Goal: Identify and copy all lines of the material where the string "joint" is found.

Data for this task:
* * * *
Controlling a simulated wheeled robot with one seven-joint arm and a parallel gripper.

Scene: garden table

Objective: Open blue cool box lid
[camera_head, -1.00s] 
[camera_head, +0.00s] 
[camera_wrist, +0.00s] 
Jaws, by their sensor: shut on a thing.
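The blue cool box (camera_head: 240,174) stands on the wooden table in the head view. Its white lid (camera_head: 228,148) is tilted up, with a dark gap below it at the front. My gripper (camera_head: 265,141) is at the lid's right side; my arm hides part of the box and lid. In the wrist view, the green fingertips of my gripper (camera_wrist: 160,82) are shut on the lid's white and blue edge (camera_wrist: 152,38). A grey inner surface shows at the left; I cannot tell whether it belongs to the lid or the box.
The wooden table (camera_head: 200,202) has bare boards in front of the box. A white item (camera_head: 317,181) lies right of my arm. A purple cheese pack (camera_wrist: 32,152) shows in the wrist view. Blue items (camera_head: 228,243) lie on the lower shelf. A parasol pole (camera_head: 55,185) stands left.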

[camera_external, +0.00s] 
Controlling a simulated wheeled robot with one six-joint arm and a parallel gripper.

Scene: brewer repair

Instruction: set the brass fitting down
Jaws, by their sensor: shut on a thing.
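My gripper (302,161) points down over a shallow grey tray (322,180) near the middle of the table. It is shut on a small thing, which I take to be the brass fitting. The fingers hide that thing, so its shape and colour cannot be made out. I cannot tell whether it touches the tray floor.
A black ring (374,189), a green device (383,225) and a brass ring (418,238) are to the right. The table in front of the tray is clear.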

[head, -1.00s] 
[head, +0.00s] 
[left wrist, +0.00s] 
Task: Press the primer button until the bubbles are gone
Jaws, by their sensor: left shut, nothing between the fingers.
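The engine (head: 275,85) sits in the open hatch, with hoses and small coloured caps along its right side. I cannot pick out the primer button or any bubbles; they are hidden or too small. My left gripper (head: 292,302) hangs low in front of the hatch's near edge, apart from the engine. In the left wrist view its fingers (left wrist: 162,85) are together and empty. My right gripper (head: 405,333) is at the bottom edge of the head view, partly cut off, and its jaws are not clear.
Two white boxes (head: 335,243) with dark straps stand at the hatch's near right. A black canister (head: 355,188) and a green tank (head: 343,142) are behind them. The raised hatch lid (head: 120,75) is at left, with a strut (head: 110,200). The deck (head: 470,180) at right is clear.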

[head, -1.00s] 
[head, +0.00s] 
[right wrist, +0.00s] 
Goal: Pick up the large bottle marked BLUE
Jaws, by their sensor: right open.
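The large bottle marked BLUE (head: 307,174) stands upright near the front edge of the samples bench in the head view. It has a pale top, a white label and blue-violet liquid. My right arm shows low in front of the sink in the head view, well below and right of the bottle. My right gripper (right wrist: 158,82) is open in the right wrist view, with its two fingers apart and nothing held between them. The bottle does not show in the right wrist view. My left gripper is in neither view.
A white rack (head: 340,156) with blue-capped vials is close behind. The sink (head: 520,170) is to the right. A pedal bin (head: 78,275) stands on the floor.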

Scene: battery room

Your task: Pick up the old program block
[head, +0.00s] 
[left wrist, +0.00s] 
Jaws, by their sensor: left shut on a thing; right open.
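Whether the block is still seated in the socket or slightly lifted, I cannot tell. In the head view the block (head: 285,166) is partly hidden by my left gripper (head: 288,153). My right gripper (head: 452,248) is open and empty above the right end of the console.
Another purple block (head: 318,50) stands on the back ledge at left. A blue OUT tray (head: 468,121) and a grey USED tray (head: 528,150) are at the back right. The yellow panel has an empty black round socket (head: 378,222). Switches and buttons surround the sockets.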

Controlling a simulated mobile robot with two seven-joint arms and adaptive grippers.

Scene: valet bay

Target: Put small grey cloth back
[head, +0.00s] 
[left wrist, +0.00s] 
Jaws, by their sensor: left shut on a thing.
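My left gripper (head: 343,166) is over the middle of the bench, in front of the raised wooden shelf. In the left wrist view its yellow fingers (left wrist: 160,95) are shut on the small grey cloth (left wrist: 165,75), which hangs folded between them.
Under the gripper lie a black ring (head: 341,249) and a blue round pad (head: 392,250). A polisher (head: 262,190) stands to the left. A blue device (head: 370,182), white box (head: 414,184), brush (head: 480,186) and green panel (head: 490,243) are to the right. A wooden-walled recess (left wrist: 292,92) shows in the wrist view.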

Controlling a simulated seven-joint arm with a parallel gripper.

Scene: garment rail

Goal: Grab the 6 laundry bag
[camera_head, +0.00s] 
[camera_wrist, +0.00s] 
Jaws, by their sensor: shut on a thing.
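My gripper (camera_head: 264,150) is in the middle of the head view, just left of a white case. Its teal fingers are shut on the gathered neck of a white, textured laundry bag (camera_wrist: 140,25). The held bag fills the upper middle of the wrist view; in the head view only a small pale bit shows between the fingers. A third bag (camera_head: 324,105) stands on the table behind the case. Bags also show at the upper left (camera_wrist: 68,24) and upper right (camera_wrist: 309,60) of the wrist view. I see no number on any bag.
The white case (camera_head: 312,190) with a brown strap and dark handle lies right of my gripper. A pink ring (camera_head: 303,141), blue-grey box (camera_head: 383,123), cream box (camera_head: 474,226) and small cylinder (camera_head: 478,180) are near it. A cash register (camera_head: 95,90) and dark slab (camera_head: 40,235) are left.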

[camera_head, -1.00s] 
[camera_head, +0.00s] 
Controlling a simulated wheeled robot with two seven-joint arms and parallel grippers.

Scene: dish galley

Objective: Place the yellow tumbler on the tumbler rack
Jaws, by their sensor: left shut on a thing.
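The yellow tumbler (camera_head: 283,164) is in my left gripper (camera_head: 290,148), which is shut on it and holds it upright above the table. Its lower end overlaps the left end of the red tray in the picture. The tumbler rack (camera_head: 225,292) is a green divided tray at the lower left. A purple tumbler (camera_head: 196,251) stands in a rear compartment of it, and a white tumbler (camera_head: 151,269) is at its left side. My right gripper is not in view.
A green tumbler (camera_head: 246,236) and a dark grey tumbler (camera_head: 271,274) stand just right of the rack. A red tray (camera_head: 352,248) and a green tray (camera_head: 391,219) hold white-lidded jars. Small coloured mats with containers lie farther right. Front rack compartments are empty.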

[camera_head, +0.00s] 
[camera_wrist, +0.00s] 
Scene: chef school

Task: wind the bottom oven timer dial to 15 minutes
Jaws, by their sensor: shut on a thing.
* * * *
Response to the exercise:
Controlling a simulated wheeled robot with one seven-joint arm and a parallel gripper.
Controlling a simulated wheeled robot with one six-joint arm and a parallel gripper.
Controlling a simulated mobile robot with two seven-joint arms and adaptive grippers.
Controlling a simulated seven-joint arm with a parallel gripper.
Controlling a simulated wheeled robot with two seven-joint arms and parallel grippers.

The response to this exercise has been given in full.